Your task is to quote the material that follows, in full and exactly.

━━━ DATA SHOWN ━━━

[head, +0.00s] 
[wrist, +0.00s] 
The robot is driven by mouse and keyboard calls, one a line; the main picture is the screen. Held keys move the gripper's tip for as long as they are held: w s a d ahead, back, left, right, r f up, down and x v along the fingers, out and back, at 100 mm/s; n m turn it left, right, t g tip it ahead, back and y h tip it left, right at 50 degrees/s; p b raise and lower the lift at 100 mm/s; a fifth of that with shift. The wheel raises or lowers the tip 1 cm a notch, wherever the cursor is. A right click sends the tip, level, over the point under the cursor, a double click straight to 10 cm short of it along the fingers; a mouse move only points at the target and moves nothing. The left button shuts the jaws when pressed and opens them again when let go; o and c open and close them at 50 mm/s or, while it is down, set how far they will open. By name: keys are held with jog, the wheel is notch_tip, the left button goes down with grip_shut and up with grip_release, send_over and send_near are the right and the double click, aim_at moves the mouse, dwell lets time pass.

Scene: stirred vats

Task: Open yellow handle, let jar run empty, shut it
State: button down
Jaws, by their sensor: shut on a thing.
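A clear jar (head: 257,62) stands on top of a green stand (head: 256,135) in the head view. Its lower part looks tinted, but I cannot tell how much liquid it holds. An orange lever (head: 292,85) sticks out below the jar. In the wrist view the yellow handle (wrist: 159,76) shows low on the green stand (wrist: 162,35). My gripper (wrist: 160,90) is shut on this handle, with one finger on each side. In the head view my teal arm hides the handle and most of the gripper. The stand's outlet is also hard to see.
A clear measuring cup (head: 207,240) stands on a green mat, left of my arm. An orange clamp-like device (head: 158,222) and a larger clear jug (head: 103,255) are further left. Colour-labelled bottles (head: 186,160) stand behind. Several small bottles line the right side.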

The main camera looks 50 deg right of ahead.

━━━

* **REPLY**:
[head, +0.00s] 
[wrist, +0.00s] 
The robot is driven by mouse and keyboard calls, one a line; the main picture is the screen. Held keys move the gripper's tip for as long as they are held: w s a d ahead, back, left, right, r f up, down and x v along the fingers, out and back, at 100 mm/s; n m turn it left, right, t g tip it ahead, back and y h tip it left, right at 50 degrees/s; p b raise and lower the lift at 100 mm/s; a fifth of that with shift. The wheel raises or lowers the tip 1 cm a notch, wherever the cursor is. A right click sends the tip, level, over the point under the cursor, a double click straight to 10 cm short of it along the fingers; a mouse move only points at the target and moves nothing. The left button shuts the jaws when pressed and opens them again when let go; o and c open and close them at 50 mm/s or, while it is down, set how far they will open. By name: keys are held with jog, the wheel is notch_tip, the left button goes down with grip_shut and up with grip_release, send_over and send_near are the right and the double click, aim_at moves the mouse, dwell lets time pass.

Scene: stirred vats

Task: Open yellow handle, let jar run empty, shut it
State: button down
Jaws, by their sensor: shut on a thing.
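A clear jar (head: 257,62) stands on top of a green stand (head: 256,135) in the head view. Its lower part looks tinted, but I cannot tell how much liquid it holds. An orange lever (head: 292,85) sticks out below the jar. In the wrist view the yellow handle (wrist: 159,76) shows low on the green stand (wrist: 162,35). My gripper (wrist: 160,90) is shut on this handle, with one finger on each side. In the head view my teal arm hides the handle and most of the gripper. The stand's outlet is also hard to see.
A clear measuring cup (head: 207,240) stands on a green mat, left of my arm. An orange clamp-like device (head: 158,222) and a larger clear jug (head: 103,255) are further left. Colour-labelled bottles (head: 186,160) stand behind. Several small bottles line the right side.

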The main camera looks 50 deg right of ahead.

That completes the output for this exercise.